# Work to do:
Reproduce the material exactly, omitting nothing.

# Raw data:
··········

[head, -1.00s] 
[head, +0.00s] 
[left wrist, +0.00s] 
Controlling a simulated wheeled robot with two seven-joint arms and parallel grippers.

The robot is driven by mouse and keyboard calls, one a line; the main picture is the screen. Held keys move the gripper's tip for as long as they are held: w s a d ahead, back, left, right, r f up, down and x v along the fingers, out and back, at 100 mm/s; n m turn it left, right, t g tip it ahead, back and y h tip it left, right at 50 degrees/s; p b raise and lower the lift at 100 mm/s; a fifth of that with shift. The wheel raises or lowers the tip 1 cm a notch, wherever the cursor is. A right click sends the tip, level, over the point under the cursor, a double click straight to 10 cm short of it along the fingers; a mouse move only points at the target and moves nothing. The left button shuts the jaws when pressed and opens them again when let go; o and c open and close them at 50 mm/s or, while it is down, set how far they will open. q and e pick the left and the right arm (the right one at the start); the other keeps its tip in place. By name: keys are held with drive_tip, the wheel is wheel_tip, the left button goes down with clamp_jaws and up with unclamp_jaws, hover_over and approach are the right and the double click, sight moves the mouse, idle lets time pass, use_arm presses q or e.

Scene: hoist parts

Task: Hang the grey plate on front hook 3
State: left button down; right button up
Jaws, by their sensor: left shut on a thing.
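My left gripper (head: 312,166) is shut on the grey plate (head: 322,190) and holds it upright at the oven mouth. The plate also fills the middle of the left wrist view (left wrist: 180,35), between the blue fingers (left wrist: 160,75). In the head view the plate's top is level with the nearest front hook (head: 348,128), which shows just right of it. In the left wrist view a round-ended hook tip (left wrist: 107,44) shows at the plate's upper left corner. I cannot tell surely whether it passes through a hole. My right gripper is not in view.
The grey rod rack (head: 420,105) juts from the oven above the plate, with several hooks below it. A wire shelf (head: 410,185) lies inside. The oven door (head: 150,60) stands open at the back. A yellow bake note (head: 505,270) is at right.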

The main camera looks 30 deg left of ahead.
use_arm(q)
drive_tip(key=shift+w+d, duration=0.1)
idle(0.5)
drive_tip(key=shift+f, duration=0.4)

··········

# Correct response:
[head, -1.00s] 
[head, +0.00s] 
[left wrist, +0.00s] 
Controlling a simulated wheeled robot with two seven-joint arms and parallel grippers.

The robot is driven by mouse and keyboard calls, one a line; the main picture is the screen. Held keys move the gripper's tip for as long as they are held: w s a d ahead, back, left, right, r f up, down and x v along the fingers, out and back, at 100 mm/s; n m turn it left, right, t g tip it ahead, back and y h tip it left, right at 50 degrees/s; p b raise and lower the lift at 100 mm/s; a fifth of that with shift. The wheel raises or lowers the tip 1 cm a notch, wherever the cursor is. A right click sends the tip, level, over the point under the cursor, a double click straight to 10 cm short of it along the fingers; a mouse move only points at the target and moves nothing. The left button shuts the jaws when pressed and opens them again when let go; o and c open and close them at 50 mm/s or, while it is down, set how far they will open. q and e pick the left and the right arm (the right one at the start); the other keeps its tip in place. By name: keys are held with drive_tip, the wheel is wheel_tip, the left button goes down with clamp_jaws and up with unclamp_jaws, hover_over and approach are the right and the double click, sight moves the mouse, idle lets time pass, use_arm presses q or e.

Scene: hoist parts

Task: Hang the grey plate on front hook 3
State: left button down; right button up
Jaws, by their sensor: left shut on a thing.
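My left gripper (head: 312,166) is shut on the grey plate (head: 322,190) and holds it upright at the oven mouth. The plate also fills the middle of the left wrist view (left wrist: 180,35), between the blue fingers (left wrist: 160,75). In the head view the plate's top is level with the nearest front hook (head: 348,128), which shows just right of it. In the left wrist view a round-ended hook tip (left wrist: 107,44) shows at the plate's upper left corner. I cannot tell surely whether it passes through a hole. My right gripper is not in view.
The grey rod rack (head: 420,105) juts from the oven above the plate, with several hooks below it. A wire shelf (head: 410,185) lies inside. The oven door (head: 150,60) stands open at the back. A yellow bake note (head: 505,270) is at right.

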The main camera looks 30 deg left of ahead.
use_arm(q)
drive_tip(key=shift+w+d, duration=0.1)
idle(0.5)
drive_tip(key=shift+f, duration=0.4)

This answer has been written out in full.